Abstract

Diffusion through polymers impacts a wide range of existing applications, and could create new applications for polymers. Diffusion in polymer melts has gained considerable interest, and its industrial importance has triggered the need for faster measurement techniques. Rheological measurements characterize the behavior of polymeric materials, and are an effective tool to study various aspects of diffusion and interdiffusion in molten polymers. The rheological behavior in the molten state of high density polyethylene exposed to carbon dioxide has been probed under small amplitude oscillatory shear, but relatively few papers have been published on this topic. Results show that SAOS accelerates diffusion, but only a limited number of cases have been reported. This observation provides evidence that SAOS accelerates diffusion, and defines new research directions. This study aims at developing a robust experimental technique and accurate analytical and numerical methods to probe diffusion and interdiffusion in molten polymers. Both approaches can be applied to parallel disk rheometry data, to determine fundamental properties governing the diffusion process in polymer melts.
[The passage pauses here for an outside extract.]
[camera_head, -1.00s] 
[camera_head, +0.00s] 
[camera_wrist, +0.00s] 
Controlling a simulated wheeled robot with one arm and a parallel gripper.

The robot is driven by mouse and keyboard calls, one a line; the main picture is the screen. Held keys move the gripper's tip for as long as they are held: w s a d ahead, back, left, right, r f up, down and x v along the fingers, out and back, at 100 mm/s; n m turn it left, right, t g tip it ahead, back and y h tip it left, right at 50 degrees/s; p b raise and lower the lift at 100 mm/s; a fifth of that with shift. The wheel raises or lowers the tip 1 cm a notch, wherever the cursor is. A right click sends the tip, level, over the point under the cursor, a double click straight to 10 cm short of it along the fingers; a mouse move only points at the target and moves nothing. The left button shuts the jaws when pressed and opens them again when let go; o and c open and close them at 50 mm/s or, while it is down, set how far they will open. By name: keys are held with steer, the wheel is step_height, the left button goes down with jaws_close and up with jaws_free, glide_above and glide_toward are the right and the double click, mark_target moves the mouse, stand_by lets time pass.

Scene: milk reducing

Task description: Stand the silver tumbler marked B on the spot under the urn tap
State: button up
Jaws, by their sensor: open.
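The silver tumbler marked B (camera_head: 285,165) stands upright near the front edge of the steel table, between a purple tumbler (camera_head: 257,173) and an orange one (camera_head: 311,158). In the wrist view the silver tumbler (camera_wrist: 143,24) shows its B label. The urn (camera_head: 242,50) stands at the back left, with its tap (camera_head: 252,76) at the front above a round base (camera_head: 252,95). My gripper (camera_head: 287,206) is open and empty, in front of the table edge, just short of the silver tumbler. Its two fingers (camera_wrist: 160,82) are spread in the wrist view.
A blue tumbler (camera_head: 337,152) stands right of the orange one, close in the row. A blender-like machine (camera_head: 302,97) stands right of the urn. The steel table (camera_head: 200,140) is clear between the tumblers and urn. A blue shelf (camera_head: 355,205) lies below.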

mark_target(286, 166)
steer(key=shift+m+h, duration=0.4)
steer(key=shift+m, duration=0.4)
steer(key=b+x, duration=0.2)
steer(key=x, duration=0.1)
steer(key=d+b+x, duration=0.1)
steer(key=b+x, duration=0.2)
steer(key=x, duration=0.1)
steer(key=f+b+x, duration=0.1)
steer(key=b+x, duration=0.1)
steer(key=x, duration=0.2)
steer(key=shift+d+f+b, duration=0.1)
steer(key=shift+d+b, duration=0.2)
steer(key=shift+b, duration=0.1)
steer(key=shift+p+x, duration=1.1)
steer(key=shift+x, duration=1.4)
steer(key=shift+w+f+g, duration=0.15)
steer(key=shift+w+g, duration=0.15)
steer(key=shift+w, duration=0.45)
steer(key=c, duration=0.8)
Diffusion of small solvent molecules through molten polystyrene, as well as interdiffusion across a binary polystyrene interface, are studied here. We found that applying SAOS accelerates diffusion, even thought there is no large scale net convection of fluid. At constant temperature, the diffusion coefficient is independent of the oscillation frequency, and at temperatures closer to the glass transition temperature, applying SAOS further accelerates the diffusion.